Malkoç bence yakışıklı bir erkek ve normal koşullarda ilk bakışta âşık olurdum belki, ama işte bilinen bir simaydı, playboydu. “Kariyerim mi ona çekici mi geliyor? Reklam yapmak mı istiyor? Ben onun için sadece fiziksel güzellik miyim?” şeklinde soru işaretlerim olmuştu başta. Kadınlar kullanılmaktan korkar, bir de meşhur olmanın getirdiği ayrı bir korku var. Biraz kaçtım, sonra “Mantıklı ol, kaç yaşındasın, kime kandın ki bu yaşa kadar?” dedim kendime.
O ne düşünmüş peki?
Aslında o beni ilk gördüğü gece, baktığı an anlamış. İlk görüşme şansını yakaladığında oturup sohbet ettiğimizde zaten bana dedi ki; ‘Sen osun.’ ‘O kim?’ dedim? ‘Sen’ dedi; ‘Osun, anlarsın.’ Sonra zaten her gün görüşmeye başladık. Görüştüğümüz her gün birbirimize daha uyumlu olduğumuzu hissettik.
Peki, sürekli bir ilerleme halindesin. Çok mu çalışıyorsun?
Çok çalışırım, çok heyecanlanırım. Heyecandan uykusuz gittiğim bile olmuştur sete. Yönetmenimle konuşurum, herkese danışırım, karakterimin ruh halini anlamaya çalışırım. Ancak o sahneyi çektikten sonra rahatlarım. Bilgiye hep açık olmak ve saygı duymak gerekiyor.
Oyunculuk anlamında sana yol gösteren biri var mı?
Benim eğitim almaya karar vermemin en büyük nedenlerinden biri Tuncel Kurtiz’dir. Tuncel ağabey bana demişti ki; ‘Kızım bak ben bu yaşımdayım, daha oyunculuk ne bilmem. Bu böyle bir şey. Sen hem kamera yüzü olan birisin, hem bu işi çok iyi kıvıran birisin. Her şeyinle bu sektöre uyuyorsun, kendini eğit. Hep eğit. Ödüller alırsın o olur, bu olur ama bu yolun sonu yoktur. Yolun sonu, seni sonun ancak.’ Kulaklarımda hep onun bu sözleri çınlar.
Bu yol mücadele gerektiriyor mu?
Tabii ki… En başında güzelliğin her kapıyı açtığı düşünülebilir, ama biraz mantık yürüten biri bunun böyle olmadığını bilir. Harcanıp gidenlerden anlaşılıyor. Kendini geliştiriyorsan devam ediyorsun. Aksi takdirde iki projede bulunuyorsun, ondan sonra bitiyorsun.
Senin kadar çaba gösteren bir kadın ‘ruh ikizi’ istese dahi oyunculuğu bırakmaz gibi geliyor bana.
Evet, doğru.

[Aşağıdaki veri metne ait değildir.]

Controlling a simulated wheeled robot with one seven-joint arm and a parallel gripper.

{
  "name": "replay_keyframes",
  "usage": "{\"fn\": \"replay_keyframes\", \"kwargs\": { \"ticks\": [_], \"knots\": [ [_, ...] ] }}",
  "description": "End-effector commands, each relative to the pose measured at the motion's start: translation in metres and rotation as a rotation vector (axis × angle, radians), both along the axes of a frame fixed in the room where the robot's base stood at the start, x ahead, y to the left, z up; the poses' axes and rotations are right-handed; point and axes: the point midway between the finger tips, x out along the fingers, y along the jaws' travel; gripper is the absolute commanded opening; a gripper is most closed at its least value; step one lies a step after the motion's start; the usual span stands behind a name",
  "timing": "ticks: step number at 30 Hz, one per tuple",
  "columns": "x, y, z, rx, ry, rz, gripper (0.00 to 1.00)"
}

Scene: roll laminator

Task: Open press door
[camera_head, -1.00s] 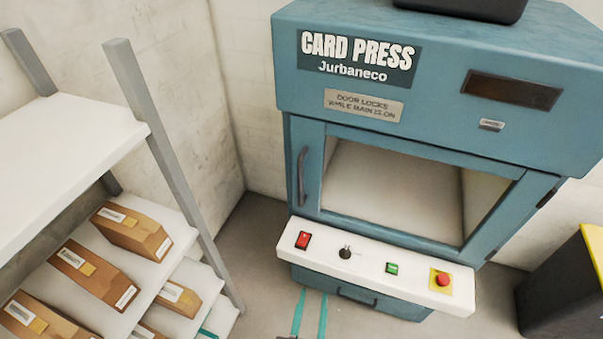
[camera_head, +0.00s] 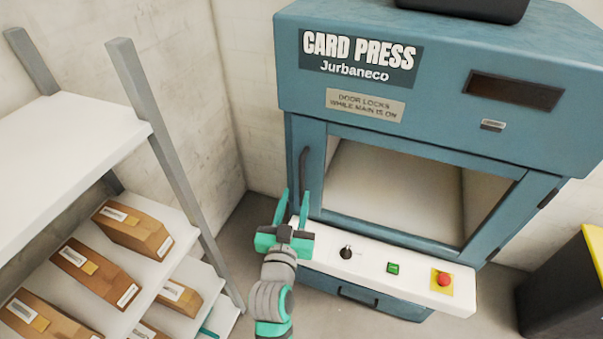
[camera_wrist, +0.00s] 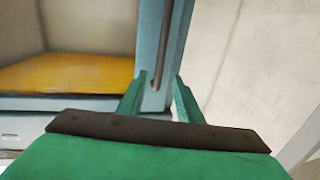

Yeni evlendim ve şimdi tabii ki ara verdim. Dizi çekimleri çok zaman alıyor ama ben oyunculuğu bırakıyorum diye bir şey yok asla. Sinema mesela, çok istiyorum bir filmde oynamak…
Peki, güzelliğin dezavantajlarını yaşadığın oldu mu?

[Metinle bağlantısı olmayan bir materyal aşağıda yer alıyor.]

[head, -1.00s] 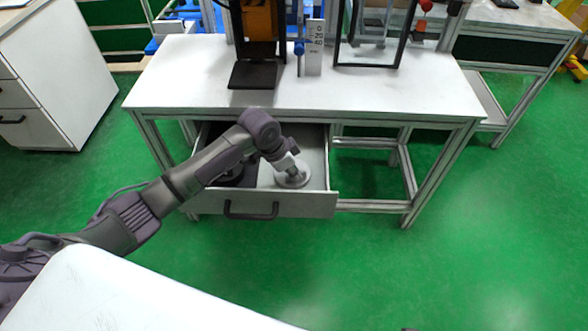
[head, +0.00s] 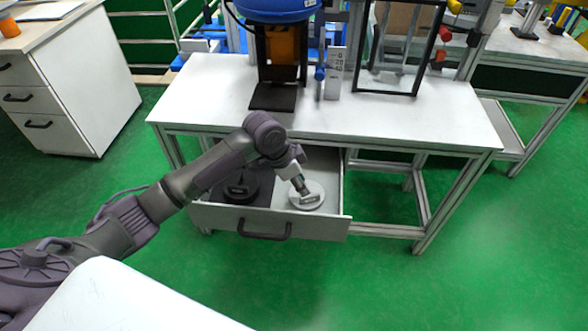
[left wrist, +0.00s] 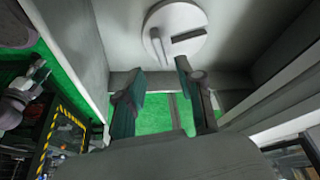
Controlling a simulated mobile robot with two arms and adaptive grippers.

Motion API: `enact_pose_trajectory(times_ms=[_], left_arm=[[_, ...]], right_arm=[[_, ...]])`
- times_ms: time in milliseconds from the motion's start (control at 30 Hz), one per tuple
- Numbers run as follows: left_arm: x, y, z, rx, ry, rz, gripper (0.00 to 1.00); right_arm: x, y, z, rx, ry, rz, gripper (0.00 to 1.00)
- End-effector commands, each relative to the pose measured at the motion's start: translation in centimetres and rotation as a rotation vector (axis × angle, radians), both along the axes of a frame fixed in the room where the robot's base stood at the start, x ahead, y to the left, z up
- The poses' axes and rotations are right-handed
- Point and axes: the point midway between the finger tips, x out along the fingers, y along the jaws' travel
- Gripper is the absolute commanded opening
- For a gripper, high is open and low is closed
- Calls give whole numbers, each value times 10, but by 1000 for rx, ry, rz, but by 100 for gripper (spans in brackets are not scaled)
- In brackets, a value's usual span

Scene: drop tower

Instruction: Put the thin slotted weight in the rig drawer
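The rig drawer (head: 320,227) is pulled out below the white table. A pale round slotted weight (head: 317,201) lies flat on the light right part of its floor. In the left wrist view this weight (left wrist: 188,22) shows a dark slot and a raised bar. My left gripper (head: 303,188) reaches down into the drawer, just above the weight. In the left wrist view my left gripper (left wrist: 160,72) has its fingers spread, with nothing between them. The weight shows beyond the fingertips; I cannot tell whether they touch. My right gripper is not in view.
A dark round weight (head: 240,190) with a handle sits in the drawer's dark left part, partly behind my arm. The white table (head: 400,118) carries the tower rig (head: 283,60) and a black frame (head: 418,75). A cabinet (head: 75,95) stands at left. Green floor is clear at right.

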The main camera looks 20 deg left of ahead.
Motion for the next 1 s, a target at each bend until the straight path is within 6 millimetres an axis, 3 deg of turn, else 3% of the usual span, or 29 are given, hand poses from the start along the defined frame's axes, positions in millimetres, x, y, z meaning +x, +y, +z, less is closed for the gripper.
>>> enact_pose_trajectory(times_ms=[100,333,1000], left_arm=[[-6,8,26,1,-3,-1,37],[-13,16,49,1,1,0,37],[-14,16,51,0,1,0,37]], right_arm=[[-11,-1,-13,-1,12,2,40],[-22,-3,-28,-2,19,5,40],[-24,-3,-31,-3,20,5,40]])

Oldu tabii. Dışarıdan sadece güzel olduğunu ve güzel olduğun için birçok şeye sahip olabileceğini düşünenler var. Bu yüzden insanı daha çok sınava tutma durumları var. Haberleri yok. Olay orada işte! Aslında belki de ben daha çok emek harcıyorum.
Güzelliğin işe yaramadığı bir konu daha var. Kıskanç mısın?
Valla ben kıskanç biri değildim. Bugüne kadar hiç öyle bir yanım yoktu ama çok samimi şekilde şöyle söyleyeyim; tanınır olmanın bende yarattığı tuhaf ruh hali oldu eşimin yanında. Bunu ilk kez söylüyorum, o da röportajda okur. Bir restorana gidiyoruz, biri yanımıza gelip eşime telefonu verip; ‘Fotoğrafımızı çeker misiniz?’ diyor. O yüzden; ‘Tamam ilgi çekiyor olabilirim ama ben de seni çok kıskanıyorum’ ya da (Gülerek) ‘Niye o kadının telefonunu alıyorsun da çekiyorsun?’ gibi bir oyuna başladım ve ardından o oyunun içinde kaybolmaya başladım. Yarı şaka yarı ciddi bir durum var yani…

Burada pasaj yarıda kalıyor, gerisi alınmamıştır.